= DATA TO PROCESS =
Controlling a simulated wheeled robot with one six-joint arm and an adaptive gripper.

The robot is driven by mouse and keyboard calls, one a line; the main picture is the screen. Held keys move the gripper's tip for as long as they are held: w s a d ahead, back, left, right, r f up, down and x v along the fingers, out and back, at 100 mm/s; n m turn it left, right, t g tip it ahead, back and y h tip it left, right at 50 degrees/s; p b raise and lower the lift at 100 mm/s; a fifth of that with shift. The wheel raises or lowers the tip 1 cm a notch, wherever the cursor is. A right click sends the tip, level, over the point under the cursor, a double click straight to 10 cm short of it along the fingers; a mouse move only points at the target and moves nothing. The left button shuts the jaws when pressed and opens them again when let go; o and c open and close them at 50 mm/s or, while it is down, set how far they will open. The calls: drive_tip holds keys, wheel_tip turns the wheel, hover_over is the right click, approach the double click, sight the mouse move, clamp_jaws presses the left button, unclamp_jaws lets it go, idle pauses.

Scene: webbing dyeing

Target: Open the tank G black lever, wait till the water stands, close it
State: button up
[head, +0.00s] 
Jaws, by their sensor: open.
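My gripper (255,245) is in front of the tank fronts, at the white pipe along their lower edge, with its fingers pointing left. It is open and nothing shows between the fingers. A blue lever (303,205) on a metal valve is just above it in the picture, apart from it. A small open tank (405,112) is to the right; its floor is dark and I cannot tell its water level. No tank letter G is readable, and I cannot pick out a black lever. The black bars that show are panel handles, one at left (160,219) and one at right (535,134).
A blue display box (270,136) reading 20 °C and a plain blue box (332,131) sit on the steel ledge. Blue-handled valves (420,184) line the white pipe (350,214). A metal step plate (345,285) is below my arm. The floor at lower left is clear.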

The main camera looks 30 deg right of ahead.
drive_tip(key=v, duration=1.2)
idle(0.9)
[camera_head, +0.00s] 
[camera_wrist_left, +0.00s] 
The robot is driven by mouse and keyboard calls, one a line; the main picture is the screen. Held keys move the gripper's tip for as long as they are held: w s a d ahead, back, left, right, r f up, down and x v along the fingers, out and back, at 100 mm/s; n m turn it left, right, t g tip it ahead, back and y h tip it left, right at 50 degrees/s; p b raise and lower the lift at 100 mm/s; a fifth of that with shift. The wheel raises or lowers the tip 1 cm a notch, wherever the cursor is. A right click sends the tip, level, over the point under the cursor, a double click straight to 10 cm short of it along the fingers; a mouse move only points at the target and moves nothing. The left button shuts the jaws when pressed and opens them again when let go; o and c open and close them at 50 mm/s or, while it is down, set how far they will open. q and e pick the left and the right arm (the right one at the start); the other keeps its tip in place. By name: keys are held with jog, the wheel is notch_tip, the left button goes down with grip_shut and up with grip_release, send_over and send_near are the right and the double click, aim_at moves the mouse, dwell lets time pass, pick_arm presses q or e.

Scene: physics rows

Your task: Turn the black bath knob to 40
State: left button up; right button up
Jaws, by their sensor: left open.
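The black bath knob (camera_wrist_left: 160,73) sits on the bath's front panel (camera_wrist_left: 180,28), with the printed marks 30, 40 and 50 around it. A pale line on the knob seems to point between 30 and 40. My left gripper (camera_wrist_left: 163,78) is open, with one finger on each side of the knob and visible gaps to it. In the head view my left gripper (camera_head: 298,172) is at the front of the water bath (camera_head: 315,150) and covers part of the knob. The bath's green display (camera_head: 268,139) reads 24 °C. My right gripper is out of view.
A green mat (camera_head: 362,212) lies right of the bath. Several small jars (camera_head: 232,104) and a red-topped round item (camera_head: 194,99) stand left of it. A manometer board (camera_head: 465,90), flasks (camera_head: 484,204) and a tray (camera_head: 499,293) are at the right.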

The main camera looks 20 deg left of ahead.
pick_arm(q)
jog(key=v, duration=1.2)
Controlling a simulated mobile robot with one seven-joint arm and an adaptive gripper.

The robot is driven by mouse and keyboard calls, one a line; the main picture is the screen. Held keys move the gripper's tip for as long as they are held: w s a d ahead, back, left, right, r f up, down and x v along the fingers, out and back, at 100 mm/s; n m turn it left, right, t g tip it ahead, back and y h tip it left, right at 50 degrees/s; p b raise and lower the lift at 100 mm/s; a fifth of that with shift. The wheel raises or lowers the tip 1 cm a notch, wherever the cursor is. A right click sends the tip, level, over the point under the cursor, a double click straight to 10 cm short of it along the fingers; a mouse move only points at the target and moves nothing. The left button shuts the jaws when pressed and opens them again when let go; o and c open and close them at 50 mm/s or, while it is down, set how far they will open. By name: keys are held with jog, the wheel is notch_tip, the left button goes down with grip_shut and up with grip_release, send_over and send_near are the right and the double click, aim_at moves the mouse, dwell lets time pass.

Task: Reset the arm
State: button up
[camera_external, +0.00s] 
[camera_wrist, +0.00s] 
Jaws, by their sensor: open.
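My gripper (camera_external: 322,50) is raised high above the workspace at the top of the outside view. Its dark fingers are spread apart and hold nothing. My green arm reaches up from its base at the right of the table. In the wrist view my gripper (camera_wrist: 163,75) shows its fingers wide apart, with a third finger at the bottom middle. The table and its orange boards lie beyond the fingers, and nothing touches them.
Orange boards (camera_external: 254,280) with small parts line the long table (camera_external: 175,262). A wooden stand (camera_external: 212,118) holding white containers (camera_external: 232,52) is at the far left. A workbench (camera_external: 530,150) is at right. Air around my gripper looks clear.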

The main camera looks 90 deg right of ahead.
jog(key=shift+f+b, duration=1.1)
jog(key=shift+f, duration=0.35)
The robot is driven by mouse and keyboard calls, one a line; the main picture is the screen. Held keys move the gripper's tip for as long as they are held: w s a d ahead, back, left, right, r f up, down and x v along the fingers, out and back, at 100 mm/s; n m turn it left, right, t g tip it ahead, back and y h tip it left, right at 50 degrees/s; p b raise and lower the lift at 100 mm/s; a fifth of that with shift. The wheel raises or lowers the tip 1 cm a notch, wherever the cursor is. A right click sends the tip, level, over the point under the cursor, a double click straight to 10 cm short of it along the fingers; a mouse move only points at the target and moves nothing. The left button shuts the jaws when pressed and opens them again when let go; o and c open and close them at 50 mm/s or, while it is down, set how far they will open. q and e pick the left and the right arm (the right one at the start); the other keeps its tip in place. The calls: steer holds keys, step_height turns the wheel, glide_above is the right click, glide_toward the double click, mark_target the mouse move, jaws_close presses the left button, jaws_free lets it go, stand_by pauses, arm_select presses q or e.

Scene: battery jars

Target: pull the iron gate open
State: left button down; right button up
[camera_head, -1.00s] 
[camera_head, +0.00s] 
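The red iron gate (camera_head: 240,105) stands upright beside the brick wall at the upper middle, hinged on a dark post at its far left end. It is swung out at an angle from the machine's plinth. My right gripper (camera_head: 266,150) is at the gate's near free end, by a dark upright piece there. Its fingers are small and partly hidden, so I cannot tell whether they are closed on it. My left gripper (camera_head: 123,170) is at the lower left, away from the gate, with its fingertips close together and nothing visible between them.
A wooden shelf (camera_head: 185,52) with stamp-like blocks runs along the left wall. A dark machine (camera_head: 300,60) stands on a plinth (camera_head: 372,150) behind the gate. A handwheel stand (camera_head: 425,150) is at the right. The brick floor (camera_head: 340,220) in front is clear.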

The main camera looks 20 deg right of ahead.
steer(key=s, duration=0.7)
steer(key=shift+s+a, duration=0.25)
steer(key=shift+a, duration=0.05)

= CHALLENGE =
Give the complete listing a second time, exactly as it reads.

= SOLVED EXERCISE =
Controlling a simulated wheeled robot with one six-joint arm and an adaptive gripper.

The robot is driven by mouse and keyboard calls, one a line; the main picture is the screen. Held keys move the gripper's tip for as long as they are held: w s a d ahead, back, left, right, r f up, down and x v along the fingers, out and back, at 100 mm/s; n m turn it left, right, t g tip it ahead, back and y h tip it left, right at 50 degrees/s; p b raise and lower the lift at 100 mm/s; a fifth of that with shift. The wheel raises or lowers the tip 1 cm a notch, wherever the cursor is. A right click sends the tip, level, over the point under the cursor, a double click straight to 10 cm short of it along the fingers; a mouse move only points at the target and moves nothing. The left button shuts the jaws when pressed and opens them again when let go; o and c open and close them at 50 mm/s or, while it is down, set how far they will open. The calls: drive_tip holds keys, wheel_tip turns the wheel, hover_over is the right click, approach the double click, sight the mouse move, clamp_jaws presses the left button, unclamp_jaws lets it go, idle pauses.

Scene: webbing dyeing

Target: Open the tank G black lever, wait till the water stands, close it
State: button up
[head, +0.00s] 
Jaws, by their sensor: open.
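My gripper (255,245) is in front of the tank fronts, at the white pipe along their lower edge, with its fingers pointing left. It is open and nothing shows between the fingers. A blue lever (303,205) on a metal valve is just above it in the picture, apart from it. A small open tank (405,112) is to the right; its floor is dark and I cannot tell its water level. No tank letter G is readable, and I cannot pick out a black lever. The black bars that show are panel handles, one at left (160,219) and one at right (535,134).
A blue display box (270,136) reading 20 °C and a plain blue box (332,131) sit on the steel ledge. Blue-handled valves (420,184) line the white pipe (350,214). A metal step plate (345,285) is below my arm. The floor at lower left is clear.

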The main camera looks 30 deg right of ahead.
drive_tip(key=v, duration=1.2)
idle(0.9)
[camera_head, +0.00s] 
[camera_wrist_left, +0.00s] 
The robot is driven by mouse and keyboard calls, one a line; the main picture is the screen. Held keys move the gripper's tip for as long as they are held: w s a d ahead, back, left, right, r f up, down and x v along the fingers, out and back, at 100 mm/s; n m turn it left, right, t g tip it ahead, back and y h tip it left, right at 50 degrees/s; p b raise and lower the lift at 100 mm/s; a fifth of that with shift. The wheel raises or lowers the tip 1 cm a notch, wherever the cursor is. A right click sends the tip, level, over the point under the cursor, a double click straight to 10 cm short of it along the fingers; a mouse move only points at the target and moves nothing. The left button shuts the jaws when pressed and opens them again when let go; o and c open and close them at 50 mm/s or, while it is down, set how far they will open. q and e pick the left and the right arm (the right one at the start); the other keeps its tip in place. By name: keys are held with jog, the wheel is notch_tip, the left button goes down with grip_shut and up with grip_release, send_over and send_near are the right and the double click, aim_at moves the mouse, dwell lets time pass, pick_arm presses q or e.

Scene: physics rows

Your task: Turn the black bath knob to 40
State: left button up; right button up
Jaws, by their sensor: left open.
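The black bath knob (camera_wrist_left: 160,73) sits on the bath's front panel (camera_wrist_left: 180,28), with the printed marks 30, 40 and 50 around it. A pale line on the knob seems to point between 30 and 40. My left gripper (camera_wrist_left: 163,78) is open, with one finger on each side of the knob and visible gaps to it. In the head view my left gripper (camera_head: 298,172) is at the front of the water bath (camera_head: 315,150) and covers part of the knob. The bath's green display (camera_head: 268,139) reads 24 °C. My right gripper is out of view.
A green mat (camera_head: 362,212) lies right of the bath. Several small jars (camera_head: 232,104) and a red-topped round item (camera_head: 194,99) stand left of it. A manometer board (camera_head: 465,90), flasks (camera_head: 484,204) and a tray (camera_head: 499,293) are at the right.

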The main camera looks 20 deg left of ahead.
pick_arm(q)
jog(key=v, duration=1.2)
Controlling a simulated mobile robot with one seven-joint arm and an adaptive gripper.

The robot is driven by mouse and keyboard calls, one a line; the main picture is the screen. Held keys move the gripper's tip for as long as they are held: w s a d ahead, back, left, right, r f up, down and x v along the fingers, out and back, at 100 mm/s; n m turn it left, right, t g tip it ahead, back and y h tip it left, right at 50 degrees/s; p b raise and lower the lift at 100 mm/s; a fifth of that with shift. The wheel raises or lowers the tip 1 cm a notch, wherever the cursor is. A right click sends the tip, level, over the point under the cursor, a double click straight to 10 cm short of it along the fingers; a mouse move only points at the target and moves nothing. The left button shuts the jaws when pressed and opens them again when let go; o and c open and close them at 50 mm/s or, while it is down, set how far they will open. By name: keys are held with jog, the wheel is notch_tip, the left button goes down with grip_shut and up with grip_release, send_over and send_near are the right and the double click, aim_at moves the mouse, dwell lets time pass.

Task: Reset the arm
State: button up
[camera_external, +0.00s] 
[camera_wrist, +0.00s] 
Jaws, by their sensor: open.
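My gripper (camera_external: 322,50) is raised high above the workspace at the top of the outside view. Its dark fingers are spread apart and hold nothing. My green arm reaches up from its base at the right of the table. In the wrist view my gripper (camera_wrist: 163,75) shows its fingers wide apart, with a third finger at the bottom middle. The table and its orange boards lie beyond the fingers, and nothing touches them.
Orange boards (camera_external: 254,280) with small parts line the long table (camera_external: 175,262). A wooden stand (camera_external: 212,118) holding white containers (camera_external: 232,52) is at the far left. A workbench (camera_external: 530,150) is at right. Air around my gripper looks clear.

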The main camera looks 90 deg right of ahead.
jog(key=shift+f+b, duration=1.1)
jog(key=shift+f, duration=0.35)
The robot is driven by mouse and keyboard calls, one a line; the main picture is the screen. Held keys move the gripper's tip for as long as they are held: w s a d ahead, back, left, right, r f up, down and x v along the fingers, out and back, at 100 mm/s; n m turn it left, right, t g tip it ahead, back and y h tip it left, right at 50 degrees/s; p b raise and lower the lift at 100 mm/s; a fifth of that with shift. The wheel raises or lowers the tip 1 cm a notch, wherever the cursor is. A right click sends the tip, level, over the point under the cursor, a double click straight to 10 cm short of it along the fingers; a mouse move only points at the target and moves nothing. The left button shuts the jaws when pressed and opens them again when let go; o and c open and close them at 50 mm/s or, while it is down, set how far they will open. q and e pick the left and the right arm (the right one at the start); the other keeps its tip in place. The calls: steer holds keys, step_height turns the wheel, glide_above is the right click, glide_toward the double click, mark_target the mouse move, jaws_close presses the left button, jaws_free lets it go, stand_by pauses, arm_select presses q or e.

Scene: battery jars

Target: pull the iron gate open
State: left button down; right button up
[camera_head, -1.00s] 
[camera_head, +0.00s] 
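The red iron gate (camera_head: 240,105) stands upright beside the brick wall at the upper middle, hinged on a dark post at its far left end. It is swung out at an angle from the machine's plinth. My right gripper (camera_head: 266,150) is at the gate's near free end, by a dark upright piece there. Its fingers are small and partly hidden, so I cannot tell whether they are closed on it. My left gripper (camera_head: 123,170) is at the lower left, away from the gate, with its fingertips close together and nothing visible between them.
A wooden shelf (camera_head: 185,52) with stamp-like blocks runs along the left wall. A dark machine (camera_head: 300,60) stands on a plinth (camera_head: 372,150) behind the gate. A handwheel stand (camera_head: 425,150) is at the right. The brick floor (camera_head: 340,220) in front is clear.

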The main camera looks 20 deg right of ahead.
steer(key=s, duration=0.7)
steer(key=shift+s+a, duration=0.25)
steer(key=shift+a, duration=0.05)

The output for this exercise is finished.